TIG. Quali problematiche incontrate oggi nell’adozione di questi standard, framework e norme legate al cyber risk management?
Alberto Borgonovo. Un fattore critico di successo è sicuramente la possibilità di coinvolgere l’Alta Direzione dell’azienda. E’ sempre molto difficile riuscire a far percepire correttamente i rischi informatici parlando un linguaggio che non sia tecnico e contestualizzando il rischio in termini di Business. Le logiche a cui l’Alta Direzione è spesso abituata, ad esempio quelle relative alla valutazione dei rischi operativi, possono differire da quelle con cui è determinato il rischio informatico o Cyber Risk. Inoltre la quantificazione in termini economici delle perdite (non solo in riferimento a danni di natura economica ma anche reputazionale, legale, ecc) correlate a rischi informatici è spesso una pratica complessa da applicare.
TIG. Quali raccomandazioni darebbe a chi si sta indirizzando oggi all’adozione di un Framework di cyber risk management come quello che è stato proposto a livello nazionale?
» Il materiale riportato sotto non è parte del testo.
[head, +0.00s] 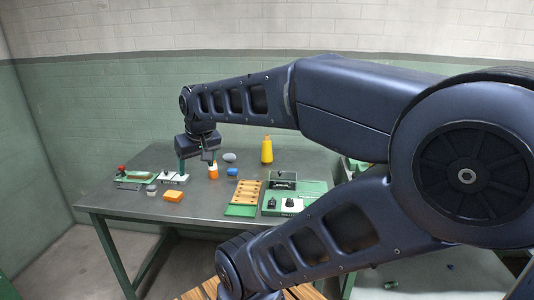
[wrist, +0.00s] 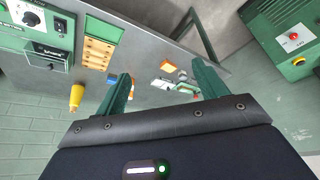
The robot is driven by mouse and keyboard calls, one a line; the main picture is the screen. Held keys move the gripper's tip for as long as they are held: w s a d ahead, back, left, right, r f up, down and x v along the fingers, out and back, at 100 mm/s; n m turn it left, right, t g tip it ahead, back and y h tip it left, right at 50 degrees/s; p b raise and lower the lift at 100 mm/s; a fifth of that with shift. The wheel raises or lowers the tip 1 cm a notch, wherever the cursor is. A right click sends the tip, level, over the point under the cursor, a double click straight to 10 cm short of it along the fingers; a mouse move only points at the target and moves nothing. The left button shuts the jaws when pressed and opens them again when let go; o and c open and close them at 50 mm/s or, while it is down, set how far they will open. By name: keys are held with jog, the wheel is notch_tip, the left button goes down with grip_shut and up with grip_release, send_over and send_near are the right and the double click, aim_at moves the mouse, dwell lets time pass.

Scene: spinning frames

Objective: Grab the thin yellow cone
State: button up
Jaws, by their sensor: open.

Alberto Borgonovo. Per il successo di un’iniziativa di questo tipo è molto importante che essa non venga trattata come una tematica prettamente relativa all’IT. E’ fondamentale il coinvolgimento del Business, in quanto i driver necessari per l’indirizzamento adeguato delle misure di sicurezza devono essere definiti con il supporto degli owner del patrimonio informativo da proteggere. E’ importante diffondere una sensibilità sul tema all’interno di tutta l’azienda e cercare di comprendere il livello di consapevolezza in merito ai rischi. Gli standard sono utili se contestualizzati e calati nel contesto della singola realtà. I rischi differiscono in relazione alla tipologia di Business, e proprio per tale motivo l’adozione di un approccio risk-based è la chiave corretta per affrontare queste tematiche. Ad esempio nell’ambito del nostro Gruppo, considerando le differenti tipologie di Business erogate, le società che erogano servizi a clientela di tipo “retail” sono esposte a rischi differenti rispetto a quelle che hanno come core business il Corporate Investment Banking e pertanto l’applicazione delle misure di protezione deve essere differenziata e adeguata al contesto di riferimento. Infine, un elemento molto importante è che la sicurezza sia garantita lungo tutta la catena del valore: è necessario verificare che anche i principali fornitori abbiano implementato un adeguato livello di protezione qualora sussistano rischi per gli asset aziendali. Chi avrà questa attenzione potrà in futuro garantire un maggiore valore ai propri clienti.